» DIRECTIONS:
Pull out each line of the data that includes the word "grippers".
□ □ □ □ □
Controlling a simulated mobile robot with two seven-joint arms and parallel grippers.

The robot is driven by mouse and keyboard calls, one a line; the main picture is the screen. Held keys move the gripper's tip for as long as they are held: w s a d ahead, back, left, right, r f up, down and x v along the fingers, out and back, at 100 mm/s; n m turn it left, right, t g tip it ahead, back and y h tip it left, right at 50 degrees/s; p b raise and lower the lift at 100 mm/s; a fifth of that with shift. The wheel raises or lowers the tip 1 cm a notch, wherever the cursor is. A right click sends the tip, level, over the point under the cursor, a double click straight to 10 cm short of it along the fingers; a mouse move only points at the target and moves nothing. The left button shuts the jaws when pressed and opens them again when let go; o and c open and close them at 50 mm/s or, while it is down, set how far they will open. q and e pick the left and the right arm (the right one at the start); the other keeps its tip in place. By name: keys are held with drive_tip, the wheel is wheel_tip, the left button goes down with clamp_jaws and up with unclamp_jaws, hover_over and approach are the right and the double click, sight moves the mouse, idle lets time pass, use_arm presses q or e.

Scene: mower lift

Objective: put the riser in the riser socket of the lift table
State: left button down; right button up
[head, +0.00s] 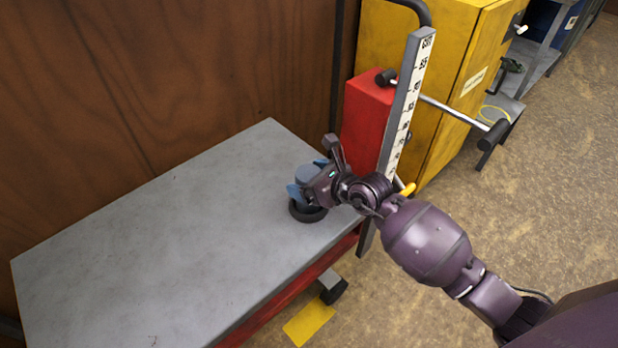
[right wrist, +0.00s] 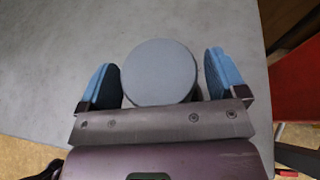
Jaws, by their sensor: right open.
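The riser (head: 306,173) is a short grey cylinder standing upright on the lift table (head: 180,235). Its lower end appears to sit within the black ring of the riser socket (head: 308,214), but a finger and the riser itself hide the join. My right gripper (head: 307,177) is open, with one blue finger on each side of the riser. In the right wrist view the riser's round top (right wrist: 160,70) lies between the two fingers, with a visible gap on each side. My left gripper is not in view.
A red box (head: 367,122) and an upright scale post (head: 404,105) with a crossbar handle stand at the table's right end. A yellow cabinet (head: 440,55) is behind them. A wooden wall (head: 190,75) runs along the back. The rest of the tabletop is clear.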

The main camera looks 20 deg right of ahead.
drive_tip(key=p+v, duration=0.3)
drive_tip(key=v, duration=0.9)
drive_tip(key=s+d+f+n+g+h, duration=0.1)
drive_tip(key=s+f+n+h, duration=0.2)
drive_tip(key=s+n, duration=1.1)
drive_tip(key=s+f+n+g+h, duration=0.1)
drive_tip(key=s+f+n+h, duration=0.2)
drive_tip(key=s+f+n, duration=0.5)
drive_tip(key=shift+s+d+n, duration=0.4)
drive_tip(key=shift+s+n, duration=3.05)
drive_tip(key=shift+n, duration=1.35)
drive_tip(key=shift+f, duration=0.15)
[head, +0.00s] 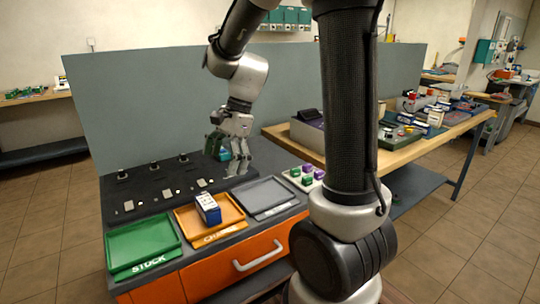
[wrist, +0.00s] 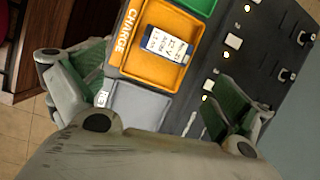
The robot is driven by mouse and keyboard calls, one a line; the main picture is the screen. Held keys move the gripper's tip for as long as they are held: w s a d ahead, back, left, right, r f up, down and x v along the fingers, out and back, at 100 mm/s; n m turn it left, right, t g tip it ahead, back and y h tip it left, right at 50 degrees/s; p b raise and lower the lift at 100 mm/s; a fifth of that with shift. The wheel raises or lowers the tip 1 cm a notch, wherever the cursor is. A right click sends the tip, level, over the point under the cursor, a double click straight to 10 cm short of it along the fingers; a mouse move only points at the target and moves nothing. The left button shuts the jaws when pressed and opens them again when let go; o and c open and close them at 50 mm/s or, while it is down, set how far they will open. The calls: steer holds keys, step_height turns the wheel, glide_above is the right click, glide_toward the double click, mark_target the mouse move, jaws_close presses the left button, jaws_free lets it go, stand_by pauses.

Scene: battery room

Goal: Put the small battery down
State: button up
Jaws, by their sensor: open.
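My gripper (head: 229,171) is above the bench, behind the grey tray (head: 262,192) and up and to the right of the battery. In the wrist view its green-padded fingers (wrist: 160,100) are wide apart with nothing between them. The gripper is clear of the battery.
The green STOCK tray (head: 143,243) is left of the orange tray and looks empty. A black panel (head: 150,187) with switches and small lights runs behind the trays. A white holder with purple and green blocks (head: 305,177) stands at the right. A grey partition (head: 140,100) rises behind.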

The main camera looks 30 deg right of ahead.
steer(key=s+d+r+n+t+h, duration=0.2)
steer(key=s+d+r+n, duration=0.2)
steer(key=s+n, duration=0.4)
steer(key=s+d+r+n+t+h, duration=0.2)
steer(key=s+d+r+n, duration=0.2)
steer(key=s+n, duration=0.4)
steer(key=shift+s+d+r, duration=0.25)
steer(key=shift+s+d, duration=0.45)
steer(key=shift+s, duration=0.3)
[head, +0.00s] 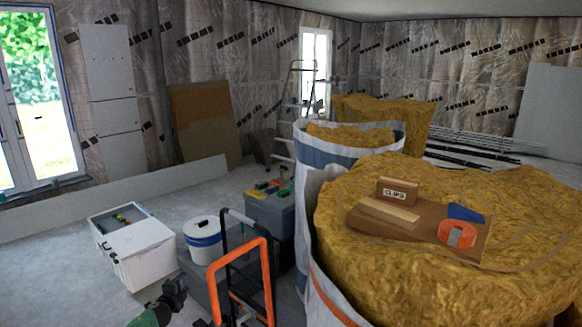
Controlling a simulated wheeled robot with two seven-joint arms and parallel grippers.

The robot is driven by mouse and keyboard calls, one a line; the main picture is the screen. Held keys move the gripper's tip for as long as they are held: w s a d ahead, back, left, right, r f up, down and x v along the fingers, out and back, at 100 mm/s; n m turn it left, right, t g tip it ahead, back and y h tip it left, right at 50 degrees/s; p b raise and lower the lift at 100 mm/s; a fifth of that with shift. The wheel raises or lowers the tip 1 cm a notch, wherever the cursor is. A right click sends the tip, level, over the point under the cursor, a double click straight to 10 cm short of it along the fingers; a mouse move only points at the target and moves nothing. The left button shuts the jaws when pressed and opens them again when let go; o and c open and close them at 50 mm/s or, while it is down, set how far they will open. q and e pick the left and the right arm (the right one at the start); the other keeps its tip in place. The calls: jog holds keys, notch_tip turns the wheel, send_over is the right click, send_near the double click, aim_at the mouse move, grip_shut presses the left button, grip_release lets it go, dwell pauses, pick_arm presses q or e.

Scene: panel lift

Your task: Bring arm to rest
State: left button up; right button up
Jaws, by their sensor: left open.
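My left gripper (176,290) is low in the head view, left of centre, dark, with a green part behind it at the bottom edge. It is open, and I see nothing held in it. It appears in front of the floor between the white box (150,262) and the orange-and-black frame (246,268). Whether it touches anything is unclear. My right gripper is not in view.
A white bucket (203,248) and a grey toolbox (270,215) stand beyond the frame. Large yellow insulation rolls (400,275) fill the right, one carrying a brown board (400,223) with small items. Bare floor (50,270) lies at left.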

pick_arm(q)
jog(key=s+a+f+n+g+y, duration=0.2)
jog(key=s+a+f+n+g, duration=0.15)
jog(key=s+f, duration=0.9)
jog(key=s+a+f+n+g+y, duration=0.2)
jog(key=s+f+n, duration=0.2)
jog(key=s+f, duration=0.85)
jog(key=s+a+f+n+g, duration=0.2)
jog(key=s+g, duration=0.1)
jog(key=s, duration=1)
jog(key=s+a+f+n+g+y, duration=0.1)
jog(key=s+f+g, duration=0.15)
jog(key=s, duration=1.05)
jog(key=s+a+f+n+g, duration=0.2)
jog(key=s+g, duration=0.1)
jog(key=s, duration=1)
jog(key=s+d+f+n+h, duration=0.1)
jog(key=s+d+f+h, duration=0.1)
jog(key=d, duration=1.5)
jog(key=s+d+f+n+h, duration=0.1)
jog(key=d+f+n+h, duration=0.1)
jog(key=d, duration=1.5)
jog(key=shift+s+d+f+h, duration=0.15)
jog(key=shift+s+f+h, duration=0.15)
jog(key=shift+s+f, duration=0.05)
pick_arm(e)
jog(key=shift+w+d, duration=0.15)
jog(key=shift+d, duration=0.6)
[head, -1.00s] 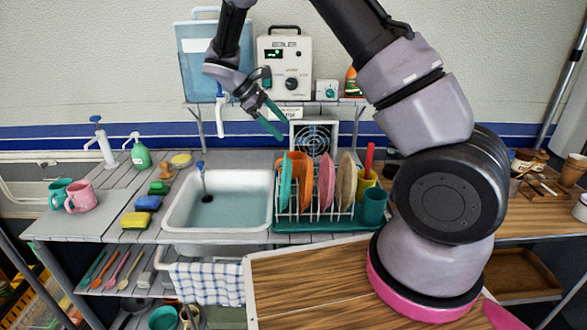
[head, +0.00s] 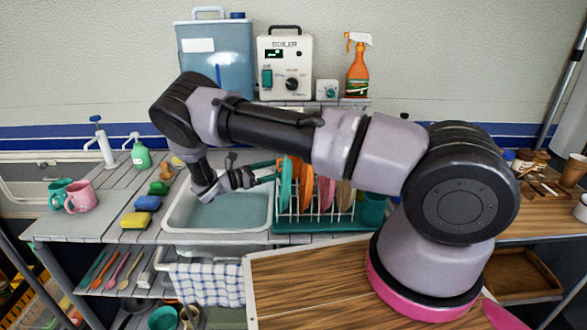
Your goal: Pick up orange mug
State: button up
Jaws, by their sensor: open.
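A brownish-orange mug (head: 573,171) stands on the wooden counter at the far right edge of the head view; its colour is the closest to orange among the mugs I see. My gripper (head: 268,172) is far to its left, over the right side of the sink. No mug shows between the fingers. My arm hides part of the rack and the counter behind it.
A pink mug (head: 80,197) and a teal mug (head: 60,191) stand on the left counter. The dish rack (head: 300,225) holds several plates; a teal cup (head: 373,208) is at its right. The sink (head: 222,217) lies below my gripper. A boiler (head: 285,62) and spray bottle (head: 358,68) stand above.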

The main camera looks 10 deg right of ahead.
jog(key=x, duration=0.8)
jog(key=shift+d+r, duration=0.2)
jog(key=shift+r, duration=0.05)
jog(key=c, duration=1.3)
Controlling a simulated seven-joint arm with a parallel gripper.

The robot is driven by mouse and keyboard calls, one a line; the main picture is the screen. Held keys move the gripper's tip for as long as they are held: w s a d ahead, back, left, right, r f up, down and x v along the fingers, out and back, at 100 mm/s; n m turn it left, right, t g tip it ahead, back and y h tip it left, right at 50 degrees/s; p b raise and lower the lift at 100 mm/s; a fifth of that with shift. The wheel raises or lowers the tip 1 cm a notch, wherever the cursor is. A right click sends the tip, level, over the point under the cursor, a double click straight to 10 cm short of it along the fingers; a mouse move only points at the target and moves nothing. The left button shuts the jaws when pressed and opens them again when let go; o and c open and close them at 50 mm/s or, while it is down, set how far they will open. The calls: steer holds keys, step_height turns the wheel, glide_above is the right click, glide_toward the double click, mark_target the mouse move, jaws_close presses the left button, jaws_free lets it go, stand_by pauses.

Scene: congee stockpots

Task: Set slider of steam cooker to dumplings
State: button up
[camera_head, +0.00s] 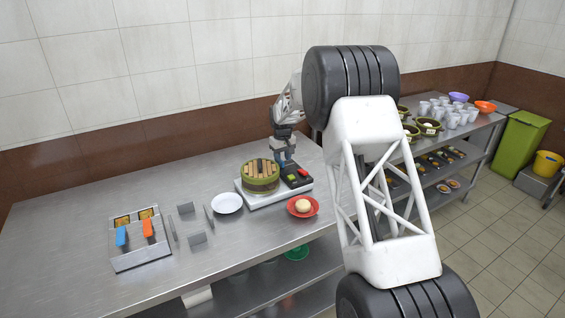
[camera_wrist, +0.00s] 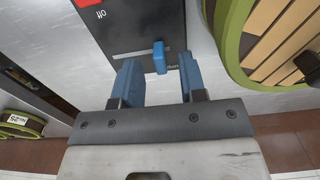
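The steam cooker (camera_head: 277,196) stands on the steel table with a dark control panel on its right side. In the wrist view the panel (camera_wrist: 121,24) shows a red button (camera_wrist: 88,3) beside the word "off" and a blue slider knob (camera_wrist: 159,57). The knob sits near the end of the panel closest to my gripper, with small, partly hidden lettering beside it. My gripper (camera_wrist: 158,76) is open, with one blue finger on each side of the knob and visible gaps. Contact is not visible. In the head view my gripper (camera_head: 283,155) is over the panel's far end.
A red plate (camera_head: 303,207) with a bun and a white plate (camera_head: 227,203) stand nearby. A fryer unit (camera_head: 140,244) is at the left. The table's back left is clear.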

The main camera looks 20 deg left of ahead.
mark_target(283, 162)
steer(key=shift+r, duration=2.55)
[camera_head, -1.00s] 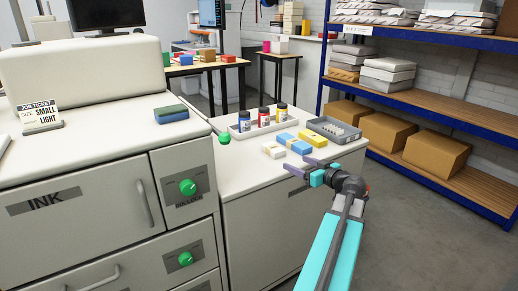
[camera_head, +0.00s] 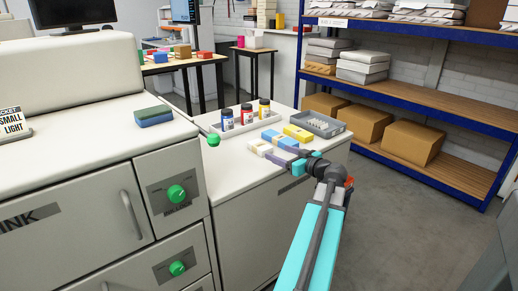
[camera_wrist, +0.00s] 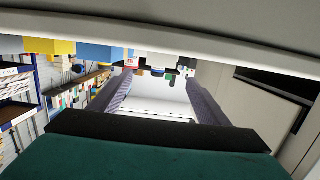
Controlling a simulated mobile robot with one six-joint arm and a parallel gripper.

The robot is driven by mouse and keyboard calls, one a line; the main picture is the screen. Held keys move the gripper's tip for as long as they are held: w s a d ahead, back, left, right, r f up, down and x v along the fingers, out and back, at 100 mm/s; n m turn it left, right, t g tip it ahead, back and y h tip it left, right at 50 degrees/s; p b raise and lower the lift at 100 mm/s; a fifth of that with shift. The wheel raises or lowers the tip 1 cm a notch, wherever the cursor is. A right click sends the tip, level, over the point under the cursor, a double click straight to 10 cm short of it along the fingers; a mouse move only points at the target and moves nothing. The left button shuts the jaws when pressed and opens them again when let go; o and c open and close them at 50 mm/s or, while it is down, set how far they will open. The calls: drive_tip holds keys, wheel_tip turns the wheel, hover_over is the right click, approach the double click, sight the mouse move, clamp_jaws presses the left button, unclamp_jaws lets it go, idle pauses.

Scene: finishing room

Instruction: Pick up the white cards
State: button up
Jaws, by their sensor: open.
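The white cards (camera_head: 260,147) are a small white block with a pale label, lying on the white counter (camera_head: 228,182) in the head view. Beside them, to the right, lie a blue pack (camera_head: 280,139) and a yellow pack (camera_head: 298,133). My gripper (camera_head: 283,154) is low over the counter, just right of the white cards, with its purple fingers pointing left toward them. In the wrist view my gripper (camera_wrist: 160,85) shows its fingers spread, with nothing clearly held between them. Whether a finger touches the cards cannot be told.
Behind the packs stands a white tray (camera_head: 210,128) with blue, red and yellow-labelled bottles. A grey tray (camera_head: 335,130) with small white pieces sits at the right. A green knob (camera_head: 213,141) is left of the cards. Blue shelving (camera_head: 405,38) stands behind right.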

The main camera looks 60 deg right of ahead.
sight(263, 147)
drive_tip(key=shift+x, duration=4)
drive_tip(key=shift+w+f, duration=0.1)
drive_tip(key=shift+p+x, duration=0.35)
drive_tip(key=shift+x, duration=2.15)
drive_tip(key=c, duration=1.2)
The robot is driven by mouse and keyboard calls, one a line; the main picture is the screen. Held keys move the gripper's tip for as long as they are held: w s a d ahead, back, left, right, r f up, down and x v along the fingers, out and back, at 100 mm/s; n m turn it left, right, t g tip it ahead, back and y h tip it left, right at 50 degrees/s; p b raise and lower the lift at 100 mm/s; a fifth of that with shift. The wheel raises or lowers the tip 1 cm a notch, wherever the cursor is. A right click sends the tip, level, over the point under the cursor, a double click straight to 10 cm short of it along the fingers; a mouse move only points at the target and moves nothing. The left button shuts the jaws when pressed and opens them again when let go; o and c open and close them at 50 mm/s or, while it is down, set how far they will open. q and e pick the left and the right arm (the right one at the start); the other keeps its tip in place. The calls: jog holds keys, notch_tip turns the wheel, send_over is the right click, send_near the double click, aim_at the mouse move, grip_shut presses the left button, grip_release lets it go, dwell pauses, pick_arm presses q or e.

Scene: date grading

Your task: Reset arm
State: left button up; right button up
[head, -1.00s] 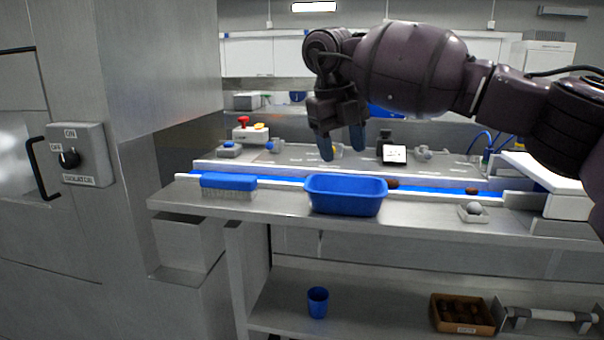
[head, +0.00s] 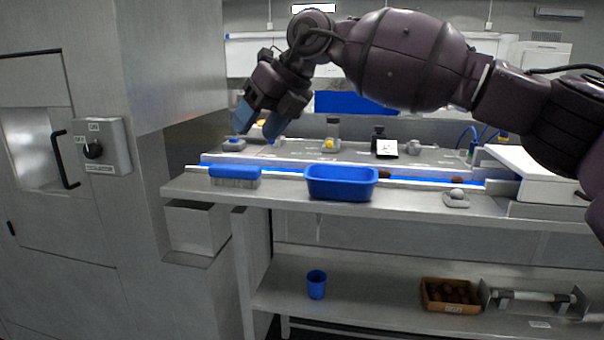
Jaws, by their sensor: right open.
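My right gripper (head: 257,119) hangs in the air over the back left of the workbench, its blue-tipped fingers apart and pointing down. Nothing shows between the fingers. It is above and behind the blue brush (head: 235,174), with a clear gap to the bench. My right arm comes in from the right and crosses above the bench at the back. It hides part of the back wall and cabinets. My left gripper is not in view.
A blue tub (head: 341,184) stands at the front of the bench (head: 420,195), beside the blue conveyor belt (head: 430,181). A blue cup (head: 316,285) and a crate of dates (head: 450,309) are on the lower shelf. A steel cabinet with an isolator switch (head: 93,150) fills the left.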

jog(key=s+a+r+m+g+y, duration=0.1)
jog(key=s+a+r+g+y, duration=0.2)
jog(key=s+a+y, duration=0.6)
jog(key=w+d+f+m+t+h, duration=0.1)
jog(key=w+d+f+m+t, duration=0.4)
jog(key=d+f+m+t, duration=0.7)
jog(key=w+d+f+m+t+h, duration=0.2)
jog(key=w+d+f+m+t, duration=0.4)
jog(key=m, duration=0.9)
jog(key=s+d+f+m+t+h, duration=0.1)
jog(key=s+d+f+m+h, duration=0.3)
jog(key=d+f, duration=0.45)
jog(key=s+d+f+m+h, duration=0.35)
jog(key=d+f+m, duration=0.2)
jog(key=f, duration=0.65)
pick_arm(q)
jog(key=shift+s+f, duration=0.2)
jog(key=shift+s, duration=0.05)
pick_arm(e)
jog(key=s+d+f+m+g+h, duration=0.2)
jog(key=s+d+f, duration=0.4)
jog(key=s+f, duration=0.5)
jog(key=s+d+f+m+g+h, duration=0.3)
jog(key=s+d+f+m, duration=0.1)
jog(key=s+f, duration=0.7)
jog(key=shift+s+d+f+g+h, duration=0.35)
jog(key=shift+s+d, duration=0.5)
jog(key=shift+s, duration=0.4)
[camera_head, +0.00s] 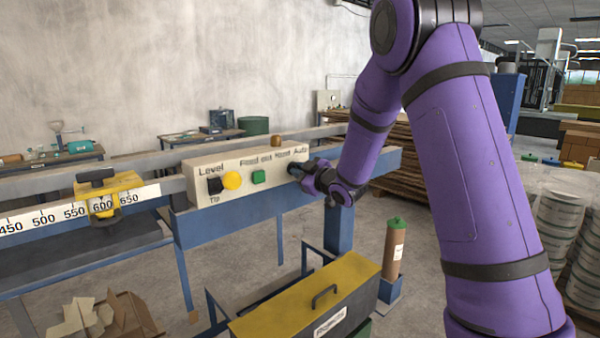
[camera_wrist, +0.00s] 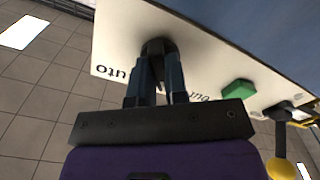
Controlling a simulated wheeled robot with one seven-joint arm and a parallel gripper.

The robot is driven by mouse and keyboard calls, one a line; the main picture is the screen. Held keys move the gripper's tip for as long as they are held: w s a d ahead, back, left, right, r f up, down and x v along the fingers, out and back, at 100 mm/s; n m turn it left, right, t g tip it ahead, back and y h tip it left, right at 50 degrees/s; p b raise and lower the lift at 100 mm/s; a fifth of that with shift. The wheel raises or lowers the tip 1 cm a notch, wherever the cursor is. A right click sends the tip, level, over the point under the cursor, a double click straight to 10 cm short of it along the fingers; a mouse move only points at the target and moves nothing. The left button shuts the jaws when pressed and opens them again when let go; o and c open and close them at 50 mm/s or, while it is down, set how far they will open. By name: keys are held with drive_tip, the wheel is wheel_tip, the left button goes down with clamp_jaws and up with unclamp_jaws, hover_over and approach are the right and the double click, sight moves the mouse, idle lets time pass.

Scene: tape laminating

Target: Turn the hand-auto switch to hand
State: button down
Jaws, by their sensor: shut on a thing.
□ □ □ □ □
» RIGHT ANSWER:
Controlling a simulated mobile robot with two seven-joint arms and parallel grippers.
Controlling a simulated wheeled robot with two seven-joint arms and parallel grippers.

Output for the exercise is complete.